Can you ping the head node from the compute nodes? If not, check the network configuration and the firewall rules.
Can you SSH from the headnode to the NVLink switch? If not, check the network configuration and the firewall rules.

Power and BMC Validation

# Check power status across all devices
cmsh -c "device; power status -c dgx-gb200"
cmsh -c "device; power status -t switch | grep nvsw"

# Verify BMC connectivity
cmsh -c "device; foreach -c dgx-gb200 (bmcsettings; show)"
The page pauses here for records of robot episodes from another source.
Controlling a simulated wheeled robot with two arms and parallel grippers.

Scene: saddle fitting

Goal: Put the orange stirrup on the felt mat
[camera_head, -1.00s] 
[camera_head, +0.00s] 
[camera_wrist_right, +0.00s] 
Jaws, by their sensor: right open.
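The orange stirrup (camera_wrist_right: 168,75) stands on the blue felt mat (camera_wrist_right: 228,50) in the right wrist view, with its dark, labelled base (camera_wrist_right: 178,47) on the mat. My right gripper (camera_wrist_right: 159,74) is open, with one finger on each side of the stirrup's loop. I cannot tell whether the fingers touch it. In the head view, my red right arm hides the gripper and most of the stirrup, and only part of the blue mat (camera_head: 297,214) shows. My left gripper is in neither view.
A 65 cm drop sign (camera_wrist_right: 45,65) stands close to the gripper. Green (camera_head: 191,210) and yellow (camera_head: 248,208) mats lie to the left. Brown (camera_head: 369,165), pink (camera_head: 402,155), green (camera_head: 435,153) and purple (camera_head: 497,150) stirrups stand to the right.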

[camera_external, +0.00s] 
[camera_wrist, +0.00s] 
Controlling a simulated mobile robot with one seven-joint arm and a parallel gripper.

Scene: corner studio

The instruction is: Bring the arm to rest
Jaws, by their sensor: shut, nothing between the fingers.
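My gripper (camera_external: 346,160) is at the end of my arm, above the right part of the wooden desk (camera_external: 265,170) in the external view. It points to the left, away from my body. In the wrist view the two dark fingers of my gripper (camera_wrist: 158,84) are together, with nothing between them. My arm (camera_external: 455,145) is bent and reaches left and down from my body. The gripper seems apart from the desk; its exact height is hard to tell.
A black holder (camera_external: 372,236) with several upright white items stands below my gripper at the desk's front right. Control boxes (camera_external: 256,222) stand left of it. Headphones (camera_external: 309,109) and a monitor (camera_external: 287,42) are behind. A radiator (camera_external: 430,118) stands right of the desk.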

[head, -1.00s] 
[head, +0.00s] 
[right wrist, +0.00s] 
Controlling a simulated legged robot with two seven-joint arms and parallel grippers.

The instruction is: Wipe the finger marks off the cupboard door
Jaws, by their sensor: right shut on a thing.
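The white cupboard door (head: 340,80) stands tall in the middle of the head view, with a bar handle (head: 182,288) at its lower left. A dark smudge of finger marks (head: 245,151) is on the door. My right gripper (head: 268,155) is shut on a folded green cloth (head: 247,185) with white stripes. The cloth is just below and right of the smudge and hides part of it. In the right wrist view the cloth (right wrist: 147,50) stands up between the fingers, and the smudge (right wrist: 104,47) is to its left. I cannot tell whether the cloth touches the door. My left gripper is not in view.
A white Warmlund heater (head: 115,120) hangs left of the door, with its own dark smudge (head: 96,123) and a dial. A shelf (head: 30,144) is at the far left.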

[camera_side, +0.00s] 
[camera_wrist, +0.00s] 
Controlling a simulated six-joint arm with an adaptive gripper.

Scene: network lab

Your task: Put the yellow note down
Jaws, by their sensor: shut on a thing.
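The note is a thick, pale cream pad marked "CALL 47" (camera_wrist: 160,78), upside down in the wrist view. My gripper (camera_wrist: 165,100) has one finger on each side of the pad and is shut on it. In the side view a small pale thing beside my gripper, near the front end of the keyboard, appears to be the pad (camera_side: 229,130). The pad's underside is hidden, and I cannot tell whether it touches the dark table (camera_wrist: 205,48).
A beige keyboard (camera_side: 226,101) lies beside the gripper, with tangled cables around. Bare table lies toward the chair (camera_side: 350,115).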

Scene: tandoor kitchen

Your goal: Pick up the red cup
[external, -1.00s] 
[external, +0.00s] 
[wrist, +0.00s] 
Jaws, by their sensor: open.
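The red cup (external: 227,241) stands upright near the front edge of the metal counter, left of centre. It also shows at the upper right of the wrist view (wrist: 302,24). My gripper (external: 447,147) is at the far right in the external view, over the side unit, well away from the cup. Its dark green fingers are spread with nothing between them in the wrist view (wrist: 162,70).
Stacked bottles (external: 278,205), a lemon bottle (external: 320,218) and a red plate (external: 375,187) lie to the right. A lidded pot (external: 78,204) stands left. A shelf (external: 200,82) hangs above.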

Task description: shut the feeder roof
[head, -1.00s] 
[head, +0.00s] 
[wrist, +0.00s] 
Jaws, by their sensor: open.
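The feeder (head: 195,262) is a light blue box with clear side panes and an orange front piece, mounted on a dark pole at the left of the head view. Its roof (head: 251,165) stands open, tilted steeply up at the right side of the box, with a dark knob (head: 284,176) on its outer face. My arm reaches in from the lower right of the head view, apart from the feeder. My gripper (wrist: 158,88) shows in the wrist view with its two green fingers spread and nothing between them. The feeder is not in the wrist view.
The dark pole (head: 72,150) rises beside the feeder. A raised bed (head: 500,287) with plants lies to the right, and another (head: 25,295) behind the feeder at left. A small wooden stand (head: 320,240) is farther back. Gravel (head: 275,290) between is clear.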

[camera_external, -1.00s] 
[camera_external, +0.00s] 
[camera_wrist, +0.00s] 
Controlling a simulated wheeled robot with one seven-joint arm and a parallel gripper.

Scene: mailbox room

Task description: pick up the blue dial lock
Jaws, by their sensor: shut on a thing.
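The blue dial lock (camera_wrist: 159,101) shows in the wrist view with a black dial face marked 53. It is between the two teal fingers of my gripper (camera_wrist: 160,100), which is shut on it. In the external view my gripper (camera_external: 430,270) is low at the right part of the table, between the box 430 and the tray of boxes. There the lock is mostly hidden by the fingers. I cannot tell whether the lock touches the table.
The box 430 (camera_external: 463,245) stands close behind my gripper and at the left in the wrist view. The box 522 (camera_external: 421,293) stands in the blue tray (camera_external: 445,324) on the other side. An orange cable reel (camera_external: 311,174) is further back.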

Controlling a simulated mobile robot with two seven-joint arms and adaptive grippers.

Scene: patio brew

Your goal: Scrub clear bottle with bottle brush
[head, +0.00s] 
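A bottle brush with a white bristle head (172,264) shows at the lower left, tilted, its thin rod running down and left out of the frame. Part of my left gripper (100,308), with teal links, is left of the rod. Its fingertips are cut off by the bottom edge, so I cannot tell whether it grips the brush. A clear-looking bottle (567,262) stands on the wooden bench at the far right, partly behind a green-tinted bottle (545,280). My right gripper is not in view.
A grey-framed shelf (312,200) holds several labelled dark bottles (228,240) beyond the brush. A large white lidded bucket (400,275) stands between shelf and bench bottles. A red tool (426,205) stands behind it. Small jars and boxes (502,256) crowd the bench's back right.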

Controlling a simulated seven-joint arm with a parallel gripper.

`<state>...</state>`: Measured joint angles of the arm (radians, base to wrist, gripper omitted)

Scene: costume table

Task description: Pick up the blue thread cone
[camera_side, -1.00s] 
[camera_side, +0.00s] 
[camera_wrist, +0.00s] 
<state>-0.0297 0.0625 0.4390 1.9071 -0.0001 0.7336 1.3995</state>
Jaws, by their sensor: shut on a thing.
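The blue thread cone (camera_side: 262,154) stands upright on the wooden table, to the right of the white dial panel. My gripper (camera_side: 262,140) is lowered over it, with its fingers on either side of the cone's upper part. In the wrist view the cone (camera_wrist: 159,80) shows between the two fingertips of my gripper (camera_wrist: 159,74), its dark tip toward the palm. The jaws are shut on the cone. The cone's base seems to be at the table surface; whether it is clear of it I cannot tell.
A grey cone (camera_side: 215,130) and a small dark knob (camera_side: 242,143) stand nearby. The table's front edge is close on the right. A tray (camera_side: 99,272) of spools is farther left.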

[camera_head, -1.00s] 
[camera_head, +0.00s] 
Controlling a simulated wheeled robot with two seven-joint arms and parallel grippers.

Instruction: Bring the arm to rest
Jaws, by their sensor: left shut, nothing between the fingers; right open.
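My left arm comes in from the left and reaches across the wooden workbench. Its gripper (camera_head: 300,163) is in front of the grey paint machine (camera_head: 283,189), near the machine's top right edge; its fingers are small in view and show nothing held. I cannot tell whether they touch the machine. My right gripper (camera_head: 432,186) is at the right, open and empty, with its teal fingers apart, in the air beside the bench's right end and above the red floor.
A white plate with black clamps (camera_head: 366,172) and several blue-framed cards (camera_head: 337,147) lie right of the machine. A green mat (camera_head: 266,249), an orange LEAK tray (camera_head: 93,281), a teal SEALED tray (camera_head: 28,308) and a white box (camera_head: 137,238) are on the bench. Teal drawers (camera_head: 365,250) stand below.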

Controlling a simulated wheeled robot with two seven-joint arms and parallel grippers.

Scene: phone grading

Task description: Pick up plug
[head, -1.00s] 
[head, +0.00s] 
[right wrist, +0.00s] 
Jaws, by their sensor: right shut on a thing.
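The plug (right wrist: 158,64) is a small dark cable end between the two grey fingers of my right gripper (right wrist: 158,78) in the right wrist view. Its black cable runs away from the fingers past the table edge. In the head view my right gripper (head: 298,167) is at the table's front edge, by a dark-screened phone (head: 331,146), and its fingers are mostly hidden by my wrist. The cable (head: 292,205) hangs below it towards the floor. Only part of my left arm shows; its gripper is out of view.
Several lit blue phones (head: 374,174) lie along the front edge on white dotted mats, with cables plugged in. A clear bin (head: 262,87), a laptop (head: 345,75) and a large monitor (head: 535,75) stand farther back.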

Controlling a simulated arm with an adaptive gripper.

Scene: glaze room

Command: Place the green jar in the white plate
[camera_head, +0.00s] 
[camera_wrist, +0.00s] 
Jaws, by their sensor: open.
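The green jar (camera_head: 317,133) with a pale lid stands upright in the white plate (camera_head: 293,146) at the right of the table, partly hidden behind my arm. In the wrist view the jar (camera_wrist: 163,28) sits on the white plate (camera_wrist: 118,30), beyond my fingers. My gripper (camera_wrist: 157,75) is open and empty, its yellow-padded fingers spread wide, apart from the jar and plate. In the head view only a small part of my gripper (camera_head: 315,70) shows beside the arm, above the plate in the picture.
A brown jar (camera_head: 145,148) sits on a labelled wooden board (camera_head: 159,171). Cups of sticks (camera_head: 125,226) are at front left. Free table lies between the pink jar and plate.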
Health and Monitoring Validation

# Check device health
cmsh -c "device; foreach -t switch | grep -invsw (latesthealthdata)"
cmsh -c "device; foreach -c dgx-gb200 (latesthealthdata)"

# Monitor system logs
tail -f /var/log/cmdaemon
tail -f /var/log/syslog

Performance Quick Check

 # Basic network performance test
<TBD>>

 # Check system resources
<TBD>

Critical Success Criteria#

The deployment is considered successful when all of the following criteria are met:

Infrastructure Criteria

  • [ ] All physical hardware operational and accessible

  • [ ] All network connectivity functional with expected performance

  • [ ] All power and cooling systems operational within specifications

  • [ ] All firmware at required versions with no critical vulnerabilities

Software Criteria

  • [ ] BCM 11 operational with all required licenses

  • [ ] All compute nodes provisioned and accessible

  • [ ] All control plane services functional

  • [ ] High availability functional (if configured)

Integration Criteria

  • [ ] End-to-end system integration validated

  • [ ] All monitoring and management systems operational

  • [ ] Security policies enforced and validated

  • [ ] Performance meets or exceeds requirements

Operational Criteria

  • [ ] System ready for production workloads

  • [ ] Operations team trained and ready

  • [ ] Documentation complete and accessible

  • [ ] Support procedures established and tested

Note

This comprehensive validation checklist should be completed systematically. Any failed validation items must be addressed before considering the deployment complete. Document any deviations from standard configurations and ensure they are approved through proper change management processes.